Поэтому нужно будет спасать цифровые карточки. Они расскажут то, что было когда-то перед моими глазами. Я сам смогу себе напомнить о тех днях, что остались где-то там, позади. Тянуть в будущее трагическое прошлое не хочется. Уж лучше ничего, чем горе.
***
За окном троллейбуса мелькали огоньки. За ними - чьи-то жизни. Там проходит чей-то воскресный вечер. Свою остановку пропустил, потому что снова стал читать Довлатова. С визгом и треском затормозил транспорт. Со скрипом открылась дверь. Я протянул мелочь совсем юному водителю. Мне даже показалось, что он младше меня. В черноту позднего донецкого вечера выходил вместе с другими пассажирами. Они растворялись в темноте дворов. А что бы они хотели запомнить о сегодняшнем дне?

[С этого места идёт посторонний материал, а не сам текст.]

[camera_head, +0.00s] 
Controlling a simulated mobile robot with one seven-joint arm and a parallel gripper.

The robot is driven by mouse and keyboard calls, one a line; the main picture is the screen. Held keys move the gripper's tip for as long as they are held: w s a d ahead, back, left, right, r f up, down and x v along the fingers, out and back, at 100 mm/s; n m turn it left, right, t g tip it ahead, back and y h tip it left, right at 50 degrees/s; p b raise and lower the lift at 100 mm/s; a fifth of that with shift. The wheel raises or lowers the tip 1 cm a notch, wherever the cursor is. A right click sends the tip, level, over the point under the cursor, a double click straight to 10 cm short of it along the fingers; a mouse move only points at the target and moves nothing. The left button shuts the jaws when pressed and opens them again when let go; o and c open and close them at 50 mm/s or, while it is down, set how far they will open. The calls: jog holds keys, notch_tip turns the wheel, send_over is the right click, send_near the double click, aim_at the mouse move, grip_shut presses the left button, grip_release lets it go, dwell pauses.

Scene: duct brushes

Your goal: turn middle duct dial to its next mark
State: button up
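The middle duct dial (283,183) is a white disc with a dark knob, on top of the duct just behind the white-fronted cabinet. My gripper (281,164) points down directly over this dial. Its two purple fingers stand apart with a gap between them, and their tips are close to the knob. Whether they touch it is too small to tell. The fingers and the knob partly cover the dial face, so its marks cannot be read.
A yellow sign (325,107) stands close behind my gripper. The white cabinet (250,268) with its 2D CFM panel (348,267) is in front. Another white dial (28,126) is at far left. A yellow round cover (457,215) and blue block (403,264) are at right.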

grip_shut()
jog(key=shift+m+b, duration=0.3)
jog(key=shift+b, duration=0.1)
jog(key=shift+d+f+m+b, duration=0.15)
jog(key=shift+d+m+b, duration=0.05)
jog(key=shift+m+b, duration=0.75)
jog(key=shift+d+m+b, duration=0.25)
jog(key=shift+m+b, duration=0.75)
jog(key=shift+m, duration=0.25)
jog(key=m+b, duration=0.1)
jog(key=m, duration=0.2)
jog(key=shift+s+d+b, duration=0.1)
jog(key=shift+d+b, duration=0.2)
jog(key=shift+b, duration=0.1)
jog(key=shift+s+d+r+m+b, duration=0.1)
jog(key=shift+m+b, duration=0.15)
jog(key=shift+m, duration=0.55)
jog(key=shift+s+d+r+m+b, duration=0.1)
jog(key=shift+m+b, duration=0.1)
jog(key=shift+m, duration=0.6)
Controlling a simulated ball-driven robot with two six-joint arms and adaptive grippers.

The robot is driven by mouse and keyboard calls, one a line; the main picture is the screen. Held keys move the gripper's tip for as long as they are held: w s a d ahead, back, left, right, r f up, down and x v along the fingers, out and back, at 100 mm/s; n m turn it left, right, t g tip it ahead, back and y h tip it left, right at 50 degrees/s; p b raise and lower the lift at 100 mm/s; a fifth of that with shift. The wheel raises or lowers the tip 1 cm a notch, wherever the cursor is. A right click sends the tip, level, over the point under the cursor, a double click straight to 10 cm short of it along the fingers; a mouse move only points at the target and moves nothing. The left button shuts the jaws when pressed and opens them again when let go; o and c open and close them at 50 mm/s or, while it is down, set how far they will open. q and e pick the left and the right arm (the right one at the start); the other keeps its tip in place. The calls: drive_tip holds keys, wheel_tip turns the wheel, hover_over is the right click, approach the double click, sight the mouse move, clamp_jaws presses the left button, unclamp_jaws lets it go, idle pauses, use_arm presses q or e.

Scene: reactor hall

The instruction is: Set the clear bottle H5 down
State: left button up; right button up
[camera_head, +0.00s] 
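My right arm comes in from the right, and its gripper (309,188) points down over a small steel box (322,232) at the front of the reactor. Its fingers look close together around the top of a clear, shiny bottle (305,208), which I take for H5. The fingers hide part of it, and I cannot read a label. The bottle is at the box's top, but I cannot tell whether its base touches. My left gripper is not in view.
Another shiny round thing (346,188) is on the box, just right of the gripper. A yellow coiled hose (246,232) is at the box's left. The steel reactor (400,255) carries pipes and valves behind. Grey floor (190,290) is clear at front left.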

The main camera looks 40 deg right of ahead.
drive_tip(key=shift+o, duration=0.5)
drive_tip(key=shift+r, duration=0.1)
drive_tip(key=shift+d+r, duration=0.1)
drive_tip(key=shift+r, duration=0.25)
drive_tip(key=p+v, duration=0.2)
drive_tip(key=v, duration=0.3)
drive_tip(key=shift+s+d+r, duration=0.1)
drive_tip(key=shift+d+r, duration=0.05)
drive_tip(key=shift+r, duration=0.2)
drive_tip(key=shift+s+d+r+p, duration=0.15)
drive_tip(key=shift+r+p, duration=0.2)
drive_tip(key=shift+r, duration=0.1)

И нужно оно им вообще?
В любом случае, мне кажется, они точно не хотят запомнить, что в этот день в Минске проходили протесты, такие похожие на то, что шесть лет назад происходило на Украине, а до этого в десятках подобных «цветных революций». Навряд ли кто-то будет с ностальгией вспоминать, как еще одна страна пошла под откос из-за желания толпы «что-то изменить». Их память сотрет эту информацию и останется лишь то, что было дороже всего. И это будут точно не документы, драгоценные вещи или война.